Teaching Our Children to Fear

I’m not just being a contrarian when I say that I have concerns about this legislation:

The Rhode Island Senate has approved legislation creating the “Lindsay Ann Burke Act,” an effort to protect those most vulnerable to dating violence by calling on schools to provide dating violence education for middle school and high school students.
Named after a 23-year-old North Kingstown woman who was brutally murdered in fall, 2005, by her former boyfriend, the “Lindsay Ann Burke Act” will require every school district in Rhode Island to develop a model dating violence policy and a policy to address incidents of dating violence involving students. Each school district will also be expected to provide dating violence training to school staff who have significant contact with students, with such training to include basic principles of dating violence and warning signs of dating violence.
The bill also calls on each school district to incorporate dating violence education that is age-appropriate into the annual health curriculum for students in grades 7 to 12. That education, the bill says, should include defining dating violence, recognizing violence warning signs and characteristics of healthy relationships.
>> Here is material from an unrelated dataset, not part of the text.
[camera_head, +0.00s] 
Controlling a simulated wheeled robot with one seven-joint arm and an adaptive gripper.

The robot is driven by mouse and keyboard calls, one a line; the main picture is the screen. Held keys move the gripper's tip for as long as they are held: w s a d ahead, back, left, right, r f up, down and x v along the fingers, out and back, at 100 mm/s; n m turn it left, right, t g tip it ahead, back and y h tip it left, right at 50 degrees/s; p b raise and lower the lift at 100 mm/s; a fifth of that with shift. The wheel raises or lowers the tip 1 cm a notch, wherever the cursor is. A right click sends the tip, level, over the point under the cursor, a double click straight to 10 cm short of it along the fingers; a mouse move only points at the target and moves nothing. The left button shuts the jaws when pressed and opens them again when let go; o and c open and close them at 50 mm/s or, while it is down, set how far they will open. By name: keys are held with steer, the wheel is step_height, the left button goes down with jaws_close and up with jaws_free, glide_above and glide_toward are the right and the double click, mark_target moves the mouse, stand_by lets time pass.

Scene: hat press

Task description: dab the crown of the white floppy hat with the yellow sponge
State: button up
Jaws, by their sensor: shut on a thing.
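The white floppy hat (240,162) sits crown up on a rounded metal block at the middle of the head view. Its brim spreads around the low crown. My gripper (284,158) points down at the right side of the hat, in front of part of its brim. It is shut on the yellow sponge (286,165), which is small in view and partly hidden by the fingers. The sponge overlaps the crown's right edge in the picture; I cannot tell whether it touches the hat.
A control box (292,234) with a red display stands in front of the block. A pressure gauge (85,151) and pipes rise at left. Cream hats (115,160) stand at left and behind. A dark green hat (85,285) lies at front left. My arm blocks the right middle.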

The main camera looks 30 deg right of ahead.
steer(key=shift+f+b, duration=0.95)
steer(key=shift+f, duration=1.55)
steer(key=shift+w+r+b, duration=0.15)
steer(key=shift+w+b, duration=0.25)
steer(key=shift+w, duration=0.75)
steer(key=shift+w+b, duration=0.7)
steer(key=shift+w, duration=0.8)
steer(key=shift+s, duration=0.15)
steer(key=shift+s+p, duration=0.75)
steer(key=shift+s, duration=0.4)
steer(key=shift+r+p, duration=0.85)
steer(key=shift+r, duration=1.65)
It’s obvious that schools ought not tolerate date rape and ought to be vigilant that the potential for it is not developing among students. It’s so obvious that, as a simple matter of government principle, I’m not sure that the general assembly has established a need for its involvement, much less the requirement that strapped school budgets make way for the development of policies and curricula. There isn’t even any indication that the legislators have looked into the effectiveness of such programs.
As a more general social consideration, I wonder whether the extent to which we’re teaching children to be suspicious of one another isn’t unhealthy, in itself. I do think that schools should ensure that the kids who spend so much time within their walls understand that they are places of refuge, with resources available if they feel they’ve nowhere else to go in response to problems, but it seems to me that enumerating the possible villains will tend to decrease kids’ capacity for trust and comfort with others. Must we turn every adolescent dating adventure into even more of a drama than it already is? Must we taint the childhoods of all because some of them may have bad — even dangerous — experiences and we just have a feeling that lesson plans might decrease the number of those incidents?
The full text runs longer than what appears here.